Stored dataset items
────
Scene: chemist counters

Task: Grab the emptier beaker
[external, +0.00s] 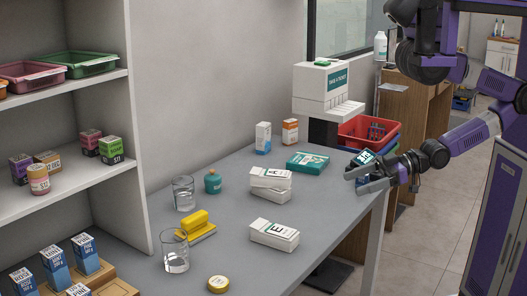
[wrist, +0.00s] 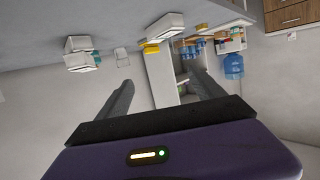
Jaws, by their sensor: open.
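Two clear glass beakers stand upright on the grey counter. The far beaker (external: 183,194) is near the wall, left of a teal bottle. The near beaker (external: 176,251) is closer to the front, beside the shelf unit. Each seems to hold a little clear liquid; I cannot tell surely which has less.
Between the beakers and my gripper are a yellow block (external: 196,225), a teal bottle (external: 212,182), white boxes (external: 274,235) and a teal box (external: 307,161). A gold tin (external: 218,284) lies in front. Shelves (external: 125,170) wall off the left. The counter's front right is clear.

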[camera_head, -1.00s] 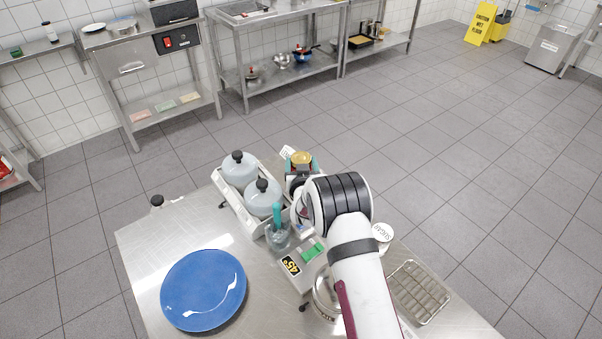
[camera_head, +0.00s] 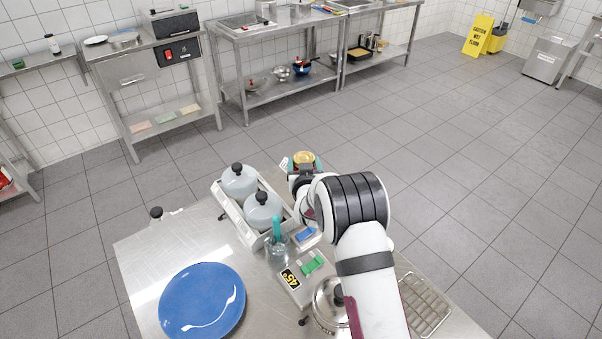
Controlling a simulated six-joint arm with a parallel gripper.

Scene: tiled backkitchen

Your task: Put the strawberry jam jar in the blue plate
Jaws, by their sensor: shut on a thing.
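The blue plate (camera_head: 203,302) lies empty on the front left of the steel table (camera_head: 150,255). My gripper (camera_head: 304,168) is at the far edge of the table, right of the two lidded pots. It is shut on a jar with a gold lid (camera_head: 304,158), which looks upright. Its label and lower part are hidden by the gripper, so I cannot read what it is or tell its height above the table. My arm covers part of the table's right side.

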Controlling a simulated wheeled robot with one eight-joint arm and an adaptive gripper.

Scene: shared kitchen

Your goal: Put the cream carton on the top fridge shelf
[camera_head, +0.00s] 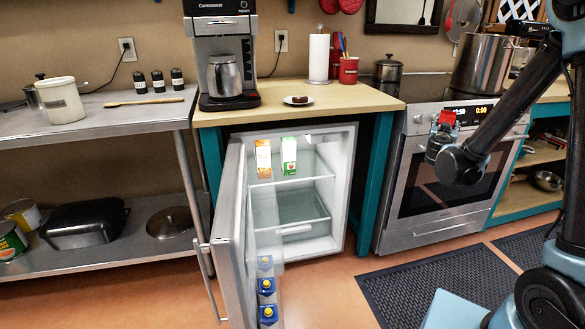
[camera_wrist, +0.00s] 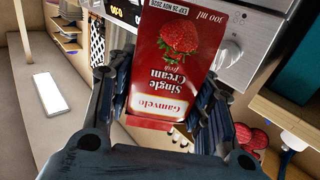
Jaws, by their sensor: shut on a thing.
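My gripper (camera_wrist: 165,105) is shut on the red cream carton (camera_wrist: 175,62), which reads "Single Cream" and looks upside down in the wrist view. In the head view the carton (camera_head: 446,118) shows as a small red shape above my gripper (camera_head: 440,136), in front of the oven. The small fridge (camera_head: 341,190) stands under the wooden counter with its door (camera_head: 232,225) swung open toward the left front. Its top shelf (camera_head: 315,171) holds an orange carton (camera_head: 263,158) and a green and white carton (camera_head: 289,155) at the left; the right part is clear.
The open door carries several blue-labelled bottles (camera_head: 267,287) with yellow caps. The oven (camera_head: 450,175) stands right of the fridge, with a large pot (camera_head: 482,65) on top. Floor before the fridge is open.

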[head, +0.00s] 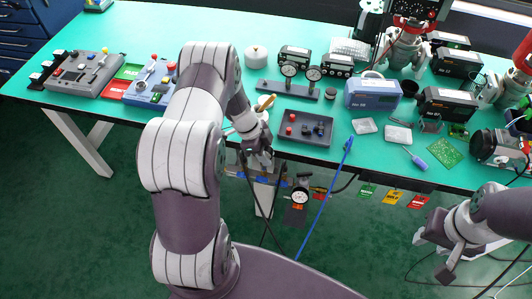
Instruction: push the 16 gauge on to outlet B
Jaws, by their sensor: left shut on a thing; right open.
────
**GIVEN INSTRUCTION**:
Quote every record above exactly, leaving out any pictures.

**REPLY TO THE TASK**:
Scene: chemist counters

Task: Grab the emptier beaker
[external, +0.00s] 
[wrist, +0.00s] 
Jaws, by their sensor: open.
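Two clear glass beakers stand upright on the grey counter. The far beaker (external: 183,194) is near the wall, left of a teal bottle. The near beaker (external: 176,251) is closer to the front, beside the shelf unit. Each seems to hold a little clear liquid; I cannot tell surely which has less.
Between the beakers and my gripper are a yellow block (external: 196,225), a teal bottle (external: 212,182), white boxes (external: 274,235) and a teal box (external: 307,161). A gold tin (external: 218,284) lies in front. Shelves (external: 125,170) wall off the left. The counter's front right is clear.

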[camera_head, -1.00s] 
[camera_head, +0.00s] 
Controlling a simulated six-joint arm with a parallel gripper.

Scene: tiled backkitchen

Your task: Put the strawberry jam jar in the blue plate
Jaws, by their sensor: shut on a thing.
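The blue plate (camera_head: 203,302) lies empty on the front left of the steel table (camera_head: 150,255). My gripper (camera_head: 304,168) is at the far edge of the table, right of the two lidded pots. It is shut on a jar with a gold lid (camera_head: 304,158), which looks upright. Its label and lower part are hidden by the gripper, so I cannot read what it is or tell its height above the table. My arm covers part of the table's right side.

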Controlling a simulated wheeled robot with one eight-joint arm and an adaptive gripper.

Scene: shared kitchen

Your goal: Put the cream carton on the top fridge shelf
[camera_head, +0.00s] 
[camera_wrist, +0.00s] 
Jaws, by their sensor: shut on a thing.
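My gripper (camera_wrist: 165,105) is shut on the red cream carton (camera_wrist: 175,62), which reads "Single Cream" and looks upside down in the wrist view. In the head view the carton (camera_head: 446,118) shows as a small red shape above my gripper (camera_head: 440,136), in front of the oven. The small fridge (camera_head: 341,190) stands under the wooden counter with its door (camera_head: 232,225) swung open toward the left front. Its top shelf (camera_head: 315,171) holds an orange carton (camera_head: 263,158) and a green and white carton (camera_head: 289,155) at the left; the right part is clear.
The open door carries several blue-labelled bottles (camera_head: 267,287) with yellow caps. The oven (camera_head: 450,175) stands right of the fridge, with a large pot (camera_head: 482,65) on top. Floor before the fridge is open.

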[head, +0.00s] 
Instruction: push the 16 gauge on to outlet B
Jaws, by their sensor: left shut on a thing; right open.

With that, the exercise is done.